■ **REQUIREMENT**
Find each line with the string "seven" and copy it.
-- Start of GIVEN DATA --
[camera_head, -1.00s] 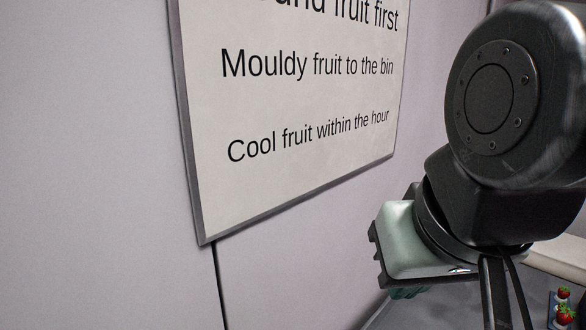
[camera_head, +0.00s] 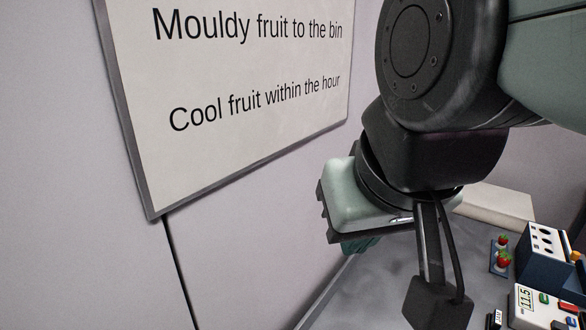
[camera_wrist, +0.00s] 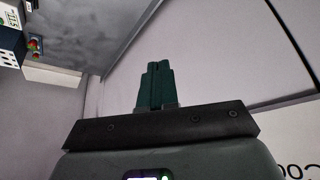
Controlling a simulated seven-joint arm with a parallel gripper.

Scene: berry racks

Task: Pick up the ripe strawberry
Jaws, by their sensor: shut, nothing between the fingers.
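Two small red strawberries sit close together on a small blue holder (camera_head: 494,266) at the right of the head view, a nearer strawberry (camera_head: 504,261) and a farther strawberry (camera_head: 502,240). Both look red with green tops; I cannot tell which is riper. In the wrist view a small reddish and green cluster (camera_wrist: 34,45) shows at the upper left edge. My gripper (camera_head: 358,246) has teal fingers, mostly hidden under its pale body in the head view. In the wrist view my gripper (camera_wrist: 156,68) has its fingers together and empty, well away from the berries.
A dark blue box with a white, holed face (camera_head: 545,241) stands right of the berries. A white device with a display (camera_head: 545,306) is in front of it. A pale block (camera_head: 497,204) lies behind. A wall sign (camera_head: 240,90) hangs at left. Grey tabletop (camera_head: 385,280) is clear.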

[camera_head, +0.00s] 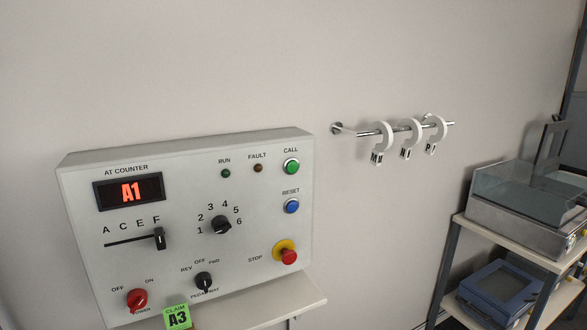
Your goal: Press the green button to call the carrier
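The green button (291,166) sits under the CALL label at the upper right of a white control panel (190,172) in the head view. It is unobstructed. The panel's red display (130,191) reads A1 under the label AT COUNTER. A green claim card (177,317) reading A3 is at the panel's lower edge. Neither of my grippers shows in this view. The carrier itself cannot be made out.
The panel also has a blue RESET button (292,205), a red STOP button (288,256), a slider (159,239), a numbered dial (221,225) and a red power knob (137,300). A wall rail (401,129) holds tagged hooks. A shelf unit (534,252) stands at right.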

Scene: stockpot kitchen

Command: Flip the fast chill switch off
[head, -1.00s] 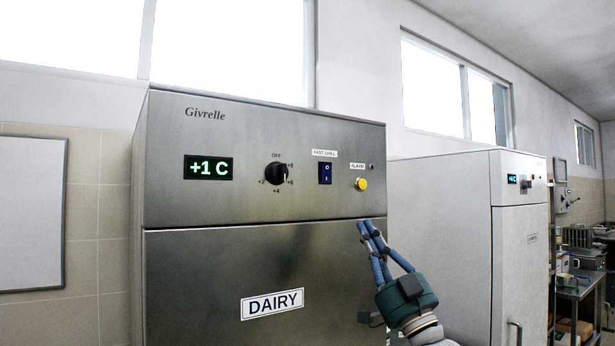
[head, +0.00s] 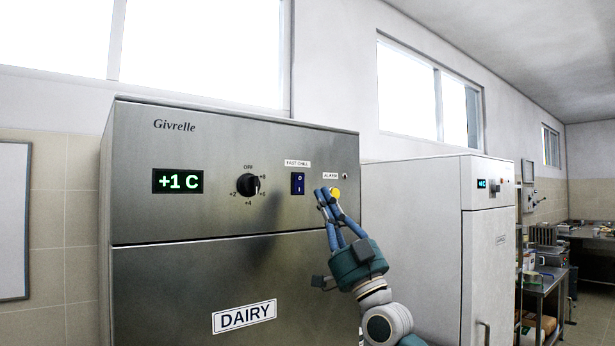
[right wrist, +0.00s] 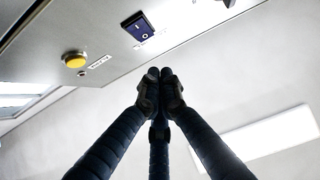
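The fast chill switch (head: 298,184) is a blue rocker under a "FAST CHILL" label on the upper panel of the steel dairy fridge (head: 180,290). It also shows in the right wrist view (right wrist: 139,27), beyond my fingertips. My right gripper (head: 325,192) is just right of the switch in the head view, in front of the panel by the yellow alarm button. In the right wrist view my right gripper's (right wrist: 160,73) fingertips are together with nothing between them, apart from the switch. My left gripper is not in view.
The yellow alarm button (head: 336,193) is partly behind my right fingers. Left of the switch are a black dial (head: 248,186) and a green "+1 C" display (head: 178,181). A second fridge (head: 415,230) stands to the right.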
-- End of GIVEN DATA --
-- Start of GIVEN DATA --
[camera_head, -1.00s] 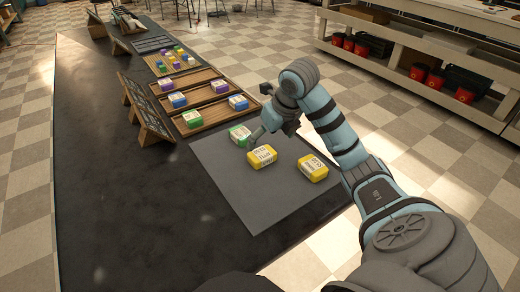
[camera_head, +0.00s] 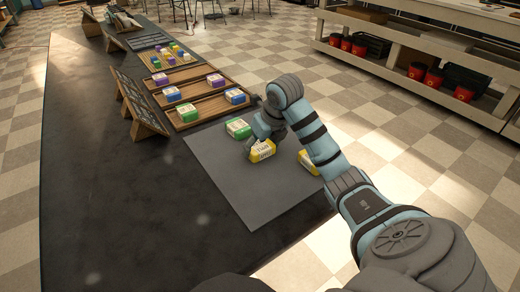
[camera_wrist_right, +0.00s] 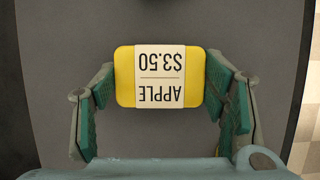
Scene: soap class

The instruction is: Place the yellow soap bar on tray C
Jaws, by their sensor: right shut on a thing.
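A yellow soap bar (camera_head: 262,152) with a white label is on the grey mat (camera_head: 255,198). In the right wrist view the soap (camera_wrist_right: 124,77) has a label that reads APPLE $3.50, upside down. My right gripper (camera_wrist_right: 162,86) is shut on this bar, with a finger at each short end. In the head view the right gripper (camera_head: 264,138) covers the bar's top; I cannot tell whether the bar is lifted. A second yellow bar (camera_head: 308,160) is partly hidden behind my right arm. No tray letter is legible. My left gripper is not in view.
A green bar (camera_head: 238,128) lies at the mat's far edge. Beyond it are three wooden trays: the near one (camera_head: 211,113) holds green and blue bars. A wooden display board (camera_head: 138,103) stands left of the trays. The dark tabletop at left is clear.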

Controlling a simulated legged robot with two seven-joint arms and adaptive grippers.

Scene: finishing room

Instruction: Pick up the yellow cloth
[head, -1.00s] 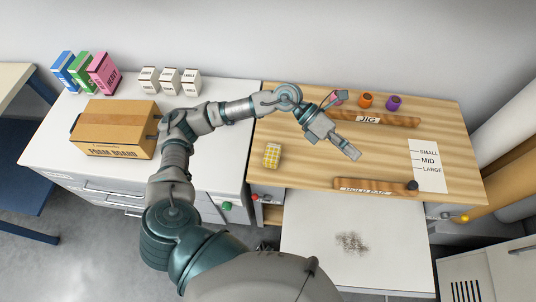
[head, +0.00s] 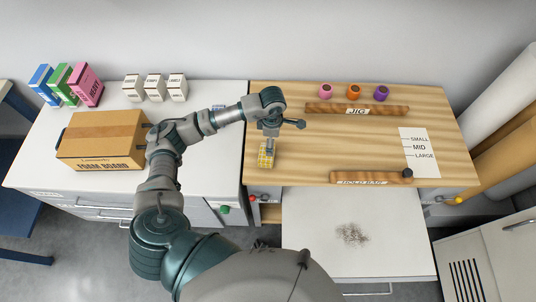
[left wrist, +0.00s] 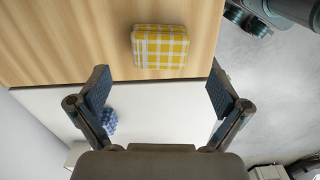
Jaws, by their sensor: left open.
-- End of GIVEN DATA --
■ **OUTPUT FOR THIS TASK**
Controlling a simulated seven-joint arm with a parallel gripper.
Controlling a simulated legged robot with two seven-joint arms and adaptive grippers.

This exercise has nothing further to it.